-- START PROVIDED ENTRIES --
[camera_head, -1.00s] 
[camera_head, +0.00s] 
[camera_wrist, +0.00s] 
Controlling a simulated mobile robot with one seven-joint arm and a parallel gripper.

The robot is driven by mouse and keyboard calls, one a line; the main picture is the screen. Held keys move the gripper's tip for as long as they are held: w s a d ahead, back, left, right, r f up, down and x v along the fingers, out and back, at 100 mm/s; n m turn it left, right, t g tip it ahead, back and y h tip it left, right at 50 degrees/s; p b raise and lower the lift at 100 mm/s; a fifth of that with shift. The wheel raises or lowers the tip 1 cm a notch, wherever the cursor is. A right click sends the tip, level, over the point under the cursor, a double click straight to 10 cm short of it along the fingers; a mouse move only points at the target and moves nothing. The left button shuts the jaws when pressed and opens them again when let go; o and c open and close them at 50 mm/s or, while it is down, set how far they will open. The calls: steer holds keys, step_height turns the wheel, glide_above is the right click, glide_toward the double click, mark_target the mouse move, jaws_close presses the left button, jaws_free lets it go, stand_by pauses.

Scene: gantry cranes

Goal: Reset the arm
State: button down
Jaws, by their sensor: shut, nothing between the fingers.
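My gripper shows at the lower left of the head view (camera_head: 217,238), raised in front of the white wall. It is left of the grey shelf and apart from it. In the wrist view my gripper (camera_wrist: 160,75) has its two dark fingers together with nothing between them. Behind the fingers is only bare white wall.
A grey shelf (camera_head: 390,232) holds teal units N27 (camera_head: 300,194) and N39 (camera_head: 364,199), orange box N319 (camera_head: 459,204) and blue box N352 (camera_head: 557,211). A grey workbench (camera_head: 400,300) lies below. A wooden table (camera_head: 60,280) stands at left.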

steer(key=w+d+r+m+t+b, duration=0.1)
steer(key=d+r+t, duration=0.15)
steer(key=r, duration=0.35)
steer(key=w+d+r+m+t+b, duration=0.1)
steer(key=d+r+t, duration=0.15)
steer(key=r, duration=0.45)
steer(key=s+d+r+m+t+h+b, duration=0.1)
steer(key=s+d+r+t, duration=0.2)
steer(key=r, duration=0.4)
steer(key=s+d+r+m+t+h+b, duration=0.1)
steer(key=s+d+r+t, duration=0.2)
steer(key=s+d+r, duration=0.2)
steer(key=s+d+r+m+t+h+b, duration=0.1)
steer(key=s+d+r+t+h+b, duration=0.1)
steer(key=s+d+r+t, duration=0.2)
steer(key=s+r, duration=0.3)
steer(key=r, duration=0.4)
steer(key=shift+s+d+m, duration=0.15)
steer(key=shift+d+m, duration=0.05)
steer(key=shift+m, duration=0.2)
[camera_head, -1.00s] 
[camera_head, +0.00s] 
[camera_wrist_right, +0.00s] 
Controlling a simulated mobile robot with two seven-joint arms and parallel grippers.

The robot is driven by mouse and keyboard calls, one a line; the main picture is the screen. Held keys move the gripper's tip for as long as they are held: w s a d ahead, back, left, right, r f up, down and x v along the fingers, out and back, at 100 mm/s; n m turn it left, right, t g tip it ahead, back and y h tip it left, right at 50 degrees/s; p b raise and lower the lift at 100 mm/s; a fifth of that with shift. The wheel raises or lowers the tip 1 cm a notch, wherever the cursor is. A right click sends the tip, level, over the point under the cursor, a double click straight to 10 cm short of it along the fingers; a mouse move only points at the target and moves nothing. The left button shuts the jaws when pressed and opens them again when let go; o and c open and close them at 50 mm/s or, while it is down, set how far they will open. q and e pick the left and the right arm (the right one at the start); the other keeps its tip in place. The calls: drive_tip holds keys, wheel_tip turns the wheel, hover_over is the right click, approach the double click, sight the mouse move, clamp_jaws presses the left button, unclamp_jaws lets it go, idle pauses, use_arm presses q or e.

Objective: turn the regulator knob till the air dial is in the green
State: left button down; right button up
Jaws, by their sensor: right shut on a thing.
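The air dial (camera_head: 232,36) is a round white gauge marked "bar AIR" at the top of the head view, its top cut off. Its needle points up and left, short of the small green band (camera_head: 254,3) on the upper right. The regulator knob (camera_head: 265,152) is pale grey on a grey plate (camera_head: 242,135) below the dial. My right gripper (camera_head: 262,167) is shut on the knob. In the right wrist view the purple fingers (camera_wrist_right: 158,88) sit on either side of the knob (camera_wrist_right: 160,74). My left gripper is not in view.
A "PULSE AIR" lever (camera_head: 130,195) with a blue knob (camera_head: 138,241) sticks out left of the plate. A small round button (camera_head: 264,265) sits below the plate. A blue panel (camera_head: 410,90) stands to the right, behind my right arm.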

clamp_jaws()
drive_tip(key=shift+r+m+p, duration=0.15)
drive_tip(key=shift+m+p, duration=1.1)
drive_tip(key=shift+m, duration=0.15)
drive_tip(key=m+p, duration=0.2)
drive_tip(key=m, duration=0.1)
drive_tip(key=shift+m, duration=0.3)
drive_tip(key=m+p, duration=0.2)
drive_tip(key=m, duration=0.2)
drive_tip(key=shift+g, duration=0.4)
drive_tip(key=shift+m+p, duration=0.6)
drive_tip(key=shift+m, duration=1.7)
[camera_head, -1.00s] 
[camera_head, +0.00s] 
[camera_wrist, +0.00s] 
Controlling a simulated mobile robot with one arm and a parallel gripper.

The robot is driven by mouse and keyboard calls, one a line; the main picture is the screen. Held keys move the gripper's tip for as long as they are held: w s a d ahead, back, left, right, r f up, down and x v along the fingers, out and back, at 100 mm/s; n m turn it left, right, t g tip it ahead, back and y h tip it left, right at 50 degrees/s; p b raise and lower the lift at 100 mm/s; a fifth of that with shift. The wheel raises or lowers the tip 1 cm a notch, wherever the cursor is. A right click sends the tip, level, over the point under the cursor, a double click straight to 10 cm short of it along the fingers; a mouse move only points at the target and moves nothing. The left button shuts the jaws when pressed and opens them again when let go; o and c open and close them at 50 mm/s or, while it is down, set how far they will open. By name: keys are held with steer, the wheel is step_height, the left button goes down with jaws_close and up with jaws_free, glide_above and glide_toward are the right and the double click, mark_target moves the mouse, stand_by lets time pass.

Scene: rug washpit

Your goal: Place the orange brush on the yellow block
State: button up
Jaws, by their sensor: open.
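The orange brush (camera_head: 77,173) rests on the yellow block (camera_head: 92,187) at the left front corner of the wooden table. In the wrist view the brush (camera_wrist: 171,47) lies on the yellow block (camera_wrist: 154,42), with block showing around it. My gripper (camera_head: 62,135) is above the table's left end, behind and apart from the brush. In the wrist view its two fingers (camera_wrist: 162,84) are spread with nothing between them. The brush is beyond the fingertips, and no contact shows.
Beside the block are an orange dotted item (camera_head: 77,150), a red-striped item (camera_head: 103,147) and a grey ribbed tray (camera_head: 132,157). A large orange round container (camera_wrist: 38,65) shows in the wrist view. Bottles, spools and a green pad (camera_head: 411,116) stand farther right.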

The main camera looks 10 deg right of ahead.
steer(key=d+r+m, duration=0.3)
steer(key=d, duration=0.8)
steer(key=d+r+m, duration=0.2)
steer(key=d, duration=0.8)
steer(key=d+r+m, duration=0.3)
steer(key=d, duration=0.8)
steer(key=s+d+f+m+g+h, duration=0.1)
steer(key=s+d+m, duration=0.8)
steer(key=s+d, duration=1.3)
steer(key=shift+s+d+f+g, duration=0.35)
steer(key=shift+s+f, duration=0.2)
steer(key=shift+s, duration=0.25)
-- END PROVIDED ENTRIES --
Give all the records again. Match them exactly.

# SOLUTION
[camera_head, -1.00s] 
[camera_head, +0.00s] 
[camera_wrist, +0.00s] 
Controlling a simulated mobile robot with one seven-joint arm and a parallel gripper.

The robot is driven by mouse and keyboard calls, one a line; the main picture is the screen. Held keys move the gripper's tip for as long as they are held: w s a d ahead, back, left, right, r f up, down and x v along the fingers, out and back, at 100 mm/s; n m turn it left, right, t g tip it ahead, back and y h tip it left, right at 50 degrees/s; p b raise and lower the lift at 100 mm/s; a fifth of that with shift. The wheel raises or lowers the tip 1 cm a notch, wherever the cursor is. A right click sends the tip, level, over the point under the cursor, a double click straight to 10 cm short of it along the fingers; a mouse move only points at the target and moves nothing. The left button shuts the jaws when pressed and opens them again when let go; o and c open and close them at 50 mm/s or, while it is down, set how far they will open. The calls: steer holds keys, step_height turns the wheel, glide_above is the right click, glide_toward the double click, mark_target the mouse move, jaws_close presses the left button, jaws_free lets it go, stand_by pauses.

Scene: gantry cranes

Goal: Reset the arm
State: button down
Jaws, by their sensor: shut, nothing between the fingers.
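My gripper shows at the lower left of the head view (camera_head: 217,238), raised in front of the white wall. It is left of the grey shelf and apart from it. In the wrist view my gripper (camera_wrist: 160,75) has its two dark fingers together with nothing between them. Behind the fingers is only bare white wall.
A grey shelf (camera_head: 390,232) holds teal units N27 (camera_head: 300,194) and N39 (camera_head: 364,199), orange box N319 (camera_head: 459,204) and blue box N352 (camera_head: 557,211). A grey workbench (camera_head: 400,300) lies below. A wooden table (camera_head: 60,280) stands at left.

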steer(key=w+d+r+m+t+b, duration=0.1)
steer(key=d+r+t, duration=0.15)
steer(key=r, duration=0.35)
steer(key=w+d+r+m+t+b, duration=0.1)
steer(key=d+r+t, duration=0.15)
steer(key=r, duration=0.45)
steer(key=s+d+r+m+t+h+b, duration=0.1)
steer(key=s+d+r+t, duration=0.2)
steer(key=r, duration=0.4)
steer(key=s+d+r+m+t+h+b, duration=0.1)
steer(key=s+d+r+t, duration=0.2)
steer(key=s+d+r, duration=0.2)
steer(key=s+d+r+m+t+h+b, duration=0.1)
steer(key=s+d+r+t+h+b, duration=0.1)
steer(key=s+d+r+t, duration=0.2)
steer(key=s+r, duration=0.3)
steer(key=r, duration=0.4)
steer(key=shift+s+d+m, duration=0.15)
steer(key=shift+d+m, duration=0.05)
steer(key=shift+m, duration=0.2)
[camera_head, -1.00s] 
[camera_head, +0.00s] 
[camera_wrist_right, +0.00s] 
Controlling a simulated mobile robot with two seven-joint arms and parallel grippers.

The robot is driven by mouse and keyboard calls, one a line; the main picture is the screen. Held keys move the gripper's tip for as long as they are held: w s a d ahead, back, left, right, r f up, down and x v along the fingers, out and back, at 100 mm/s; n m turn it left, right, t g tip it ahead, back and y h tip it left, right at 50 degrees/s; p b raise and lower the lift at 100 mm/s; a fifth of that with shift. The wheel raises or lowers the tip 1 cm a notch, wherever the cursor is. A right click sends the tip, level, over the point under the cursor, a double click straight to 10 cm short of it along the fingers; a mouse move only points at the target and moves nothing. The left button shuts the jaws when pressed and opens them again when let go; o and c open and close them at 50 mm/s or, while it is down, set how far they will open. q and e pick the left and the right arm (the right one at the start); the other keeps its tip in place. The calls: drive_tip holds keys, wheel_tip turns the wheel, hover_over is the right click, approach the double click, sight the mouse move, clamp_jaws presses the left button, unclamp_jaws lets it go, idle pauses, use_arm presses q or e.

Objective: turn the regulator knob till the air dial is in the green
State: left button down; right button up
Jaws, by their sensor: right shut on a thing.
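The air dial (camera_head: 232,36) is a round white gauge marked "bar AIR" at the top of the head view, its top cut off. Its needle points up and left, short of the small green band (camera_head: 254,3) on the upper right. The regulator knob (camera_head: 265,152) is pale grey on a grey plate (camera_head: 242,135) below the dial. My right gripper (camera_head: 262,167) is shut on the knob. In the right wrist view the purple fingers (camera_wrist_right: 158,88) sit on either side of the knob (camera_wrist_right: 160,74). My left gripper is not in view.
A "PULSE AIR" lever (camera_head: 130,195) with a blue knob (camera_head: 138,241) sticks out left of the plate. A small round button (camera_head: 264,265) sits below the plate. A blue panel (camera_head: 410,90) stands to the right, behind my right arm.

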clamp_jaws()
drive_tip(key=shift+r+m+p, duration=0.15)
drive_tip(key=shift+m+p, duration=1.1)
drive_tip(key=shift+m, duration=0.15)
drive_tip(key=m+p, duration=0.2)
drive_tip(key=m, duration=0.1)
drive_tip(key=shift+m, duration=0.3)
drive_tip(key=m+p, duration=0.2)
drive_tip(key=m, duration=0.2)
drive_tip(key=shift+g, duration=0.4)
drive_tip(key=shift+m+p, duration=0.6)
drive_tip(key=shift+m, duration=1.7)
[camera_head, -1.00s] 
[camera_head, +0.00s] 
[camera_wrist, +0.00s] 
Controlling a simulated mobile robot with one arm and a parallel gripper.

The robot is driven by mouse and keyboard calls, one a line; the main picture is the screen. Held keys move the gripper's tip for as long as they are held: w s a d ahead, back, left, right, r f up, down and x v along the fingers, out and back, at 100 mm/s; n m turn it left, right, t g tip it ahead, back and y h tip it left, right at 50 degrees/s; p b raise and lower the lift at 100 mm/s; a fifth of that with shift. The wheel raises or lowers the tip 1 cm a notch, wherever the cursor is. A right click sends the tip, level, over the point under the cursor, a double click straight to 10 cm short of it along the fingers; a mouse move only points at the target and moves nothing. The left button shuts the jaws when pressed and opens them again when let go; o and c open and close them at 50 mm/s or, while it is down, set how far they will open. By name: keys are held with steer, the wheel is step_height, the left button goes down with jaws_close and up with jaws_free, glide_above and glide_toward are the right and the double click, mark_target moves the mouse, stand_by lets time pass.

Scene: rug washpit

Your goal: Place the orange brush on the yellow block
State: button up
Jaws, by their sensor: open.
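The orange brush (camera_head: 77,173) rests on the yellow block (camera_head: 92,187) at the left front corner of the wooden table. In the wrist view the brush (camera_wrist: 171,47) lies on the yellow block (camera_wrist: 154,42), with block showing around it. My gripper (camera_head: 62,135) is above the table's left end, behind and apart from the brush. In the wrist view its two fingers (camera_wrist: 162,84) are spread with nothing between them. The brush is beyond the fingertips, and no contact shows.
Beside the block are an orange dotted item (camera_head: 77,150), a red-striped item (camera_head: 103,147) and a grey ribbed tray (camera_head: 132,157). A large orange round container (camera_wrist: 38,65) shows in the wrist view. Bottles, spools and a green pad (camera_head: 411,116) stand farther right.

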The main camera looks 10 deg right of ahead.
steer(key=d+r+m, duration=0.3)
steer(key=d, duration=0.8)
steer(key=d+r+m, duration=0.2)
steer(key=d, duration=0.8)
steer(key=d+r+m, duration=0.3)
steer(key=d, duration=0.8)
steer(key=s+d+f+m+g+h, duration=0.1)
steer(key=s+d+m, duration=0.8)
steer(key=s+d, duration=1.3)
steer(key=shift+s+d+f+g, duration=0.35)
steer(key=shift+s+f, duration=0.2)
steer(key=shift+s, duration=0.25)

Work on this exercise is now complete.